Human Nature: Nine Ways to Feel About Our Changing Planet by Kate MarvelMy rating: 5 of 5 stars
I heard Kate Marvel talking on BBC radio recently, about her book and what she felt about climate change, and how globally, the general ‘powers-that-be’ seem to be ignoring the urgency required to do something about it. She did not sound gushy and overly high-minded but extremely well qualified as a climate scientist to speak with authority and feeling on the subject. Having now bought the book I am so pleased to say it was well worth it and anyone with a brain and similar concerns should also ‘get it’ - in both meanings of the phrase!

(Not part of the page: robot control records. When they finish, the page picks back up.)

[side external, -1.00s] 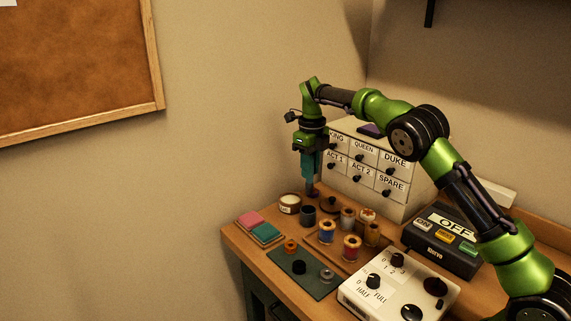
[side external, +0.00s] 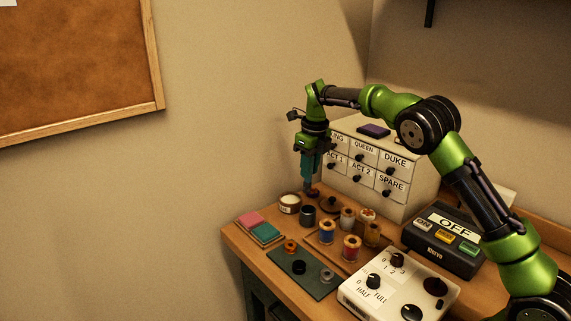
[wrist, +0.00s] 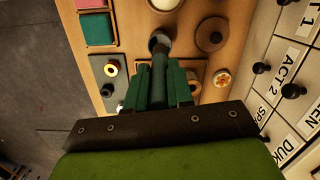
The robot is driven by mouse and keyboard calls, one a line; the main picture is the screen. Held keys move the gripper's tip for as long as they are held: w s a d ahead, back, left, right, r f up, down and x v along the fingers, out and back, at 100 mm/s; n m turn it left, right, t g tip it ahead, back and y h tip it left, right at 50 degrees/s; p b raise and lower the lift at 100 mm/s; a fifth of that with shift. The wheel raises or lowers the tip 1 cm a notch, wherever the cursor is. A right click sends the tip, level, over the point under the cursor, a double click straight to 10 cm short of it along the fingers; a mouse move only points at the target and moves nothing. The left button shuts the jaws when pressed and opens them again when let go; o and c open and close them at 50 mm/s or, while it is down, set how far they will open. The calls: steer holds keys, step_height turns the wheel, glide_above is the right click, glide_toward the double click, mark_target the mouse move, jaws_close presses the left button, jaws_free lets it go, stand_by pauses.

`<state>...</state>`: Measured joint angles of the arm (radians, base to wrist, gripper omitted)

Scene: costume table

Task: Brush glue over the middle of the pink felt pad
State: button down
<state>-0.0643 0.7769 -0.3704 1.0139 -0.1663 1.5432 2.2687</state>
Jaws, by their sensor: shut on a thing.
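The pink felt pad (side external: 248,218) lies at the table's left edge, beside a teal pad (side external: 266,233); it also shows at the top left of the wrist view (wrist: 90,3). My gripper (side external: 311,184) points down behind the dark cup (side external: 308,216), right of the pad and apart from it. Its fingers are shut on a dark handle (wrist: 158,76), seemingly the brush. In the wrist view the handle runs toward the dark cup's round mouth; its far end is hidden, so I cannot tell whether it is inside. A white-topped jar (side external: 289,203) stands between pad and gripper.
A brown knobbed lid (side external: 330,205) lies right of the cup. Several thread spools (side external: 327,231) stand in front. A dark mat (side external: 312,284) with small round pieces lies at the front. A labelled drawer cabinet (side external: 395,208) stands close behind, and control boxes (side external: 438,250) fill the right side.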

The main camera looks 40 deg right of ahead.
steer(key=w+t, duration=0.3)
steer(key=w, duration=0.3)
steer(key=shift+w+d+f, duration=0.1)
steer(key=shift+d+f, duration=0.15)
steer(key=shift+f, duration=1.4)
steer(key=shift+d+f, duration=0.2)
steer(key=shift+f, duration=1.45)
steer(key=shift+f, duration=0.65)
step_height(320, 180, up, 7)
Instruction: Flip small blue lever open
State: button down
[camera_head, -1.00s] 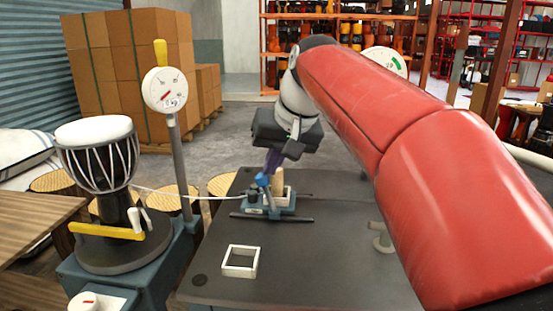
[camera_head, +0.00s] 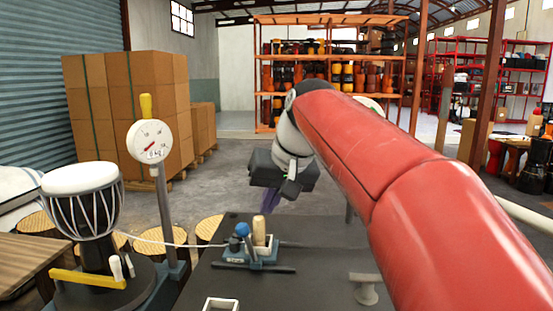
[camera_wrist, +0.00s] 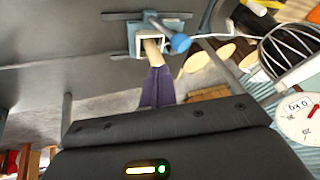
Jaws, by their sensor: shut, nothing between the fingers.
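The small blue lever has a round blue knob (camera_head: 242,230) and stands on a blue-grey fixture (camera_head: 262,265) on the dark table. A pale wooden peg (camera_head: 259,228) stands upright just right of the knob. My gripper (camera_head: 268,207) has purple fingers, shut and empty, above the fixture and apart from the knob. In the wrist view the fingers (camera_wrist: 157,70) point at the peg (camera_wrist: 152,48), with the blue knob (camera_wrist: 180,43) just to their right. The lever's pivot is hard to make out.
A white square frame (camera_head: 221,304) lies on the table front. A dial gauge (camera_head: 149,141) on a post and a white-topped drum (camera_head: 80,177) stand left. A pale cord runs from the drum side to the fixture. A grey knob (camera_head: 365,287) stands right.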

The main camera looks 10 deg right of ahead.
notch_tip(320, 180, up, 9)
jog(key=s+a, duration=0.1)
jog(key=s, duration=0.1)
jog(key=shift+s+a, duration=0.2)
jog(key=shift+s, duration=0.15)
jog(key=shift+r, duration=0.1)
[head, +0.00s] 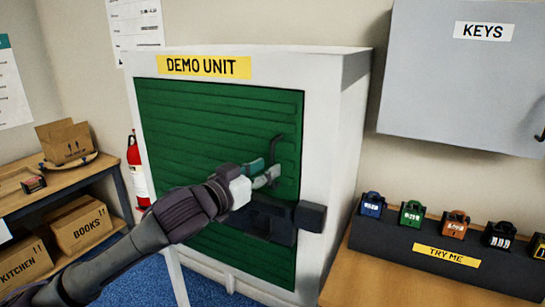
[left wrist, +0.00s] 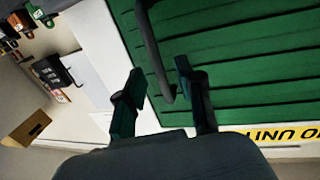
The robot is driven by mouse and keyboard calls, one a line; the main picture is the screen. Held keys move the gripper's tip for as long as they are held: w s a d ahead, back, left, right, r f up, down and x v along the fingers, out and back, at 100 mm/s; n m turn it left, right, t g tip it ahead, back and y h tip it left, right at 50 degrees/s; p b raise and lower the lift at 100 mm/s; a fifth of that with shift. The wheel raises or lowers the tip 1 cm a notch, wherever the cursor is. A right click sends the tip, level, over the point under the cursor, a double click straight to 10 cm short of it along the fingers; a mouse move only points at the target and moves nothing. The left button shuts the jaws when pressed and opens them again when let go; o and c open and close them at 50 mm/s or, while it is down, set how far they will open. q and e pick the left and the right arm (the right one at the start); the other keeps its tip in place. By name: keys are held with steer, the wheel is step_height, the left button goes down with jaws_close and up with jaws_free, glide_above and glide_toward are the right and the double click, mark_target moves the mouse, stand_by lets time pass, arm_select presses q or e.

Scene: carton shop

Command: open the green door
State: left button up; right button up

Her approach, from an emotional aspect, is somewhat unique in a way, notwithstanding other writers like Rachel Carson, David Attenborough et al., in that she was a cosmologist by profession, later turning to modelling the Earth’s climate under many different conditions. ‘Human Nature’ brings to its readers clearly and scientifically the problems behind the climate crisis. However, Marvel uses each of its nine chapters to illustrate the personal feelings, such as wonder, anger or guilt etc., that one may be subject to due to these problems. Certainly she bravely attests to all nine in her own case, understandingly and perhaps particularly as a mother of children herself. The narrative is wonderful, often personal, amusing and more often bitingly sharp. Here are a couple of quotes from the book to illustrate it:
Early on in it: "Climate is the long-term average of weather: the background conditions in which it happens...Weather is what humans experience over our short lives. Climate is a matter for the gods."
A little later: "The most frightening thing about climate change is what it will make us do to each other."
And towards the end of the book: "There is no such thing as 'human nature'. Anyone who says so knows very little about humans, and nothing at all about nature. We all contain, if not multitudes, at least a few squabbling contradictions."
Marvel argues convincingly that studies reveal that over millions of millennia the temperature of our planet has often risen and fallen; risen and fallen... But since humans arrived and changed things it has continued to rise and rise… and rise… The Earth was never meant to warm and warm, as it has now been shown to do for so many years.
This book is her chart for action that must be taken if we are to leave it a more suitable planet for its future residents, and is highly recommended by this reader.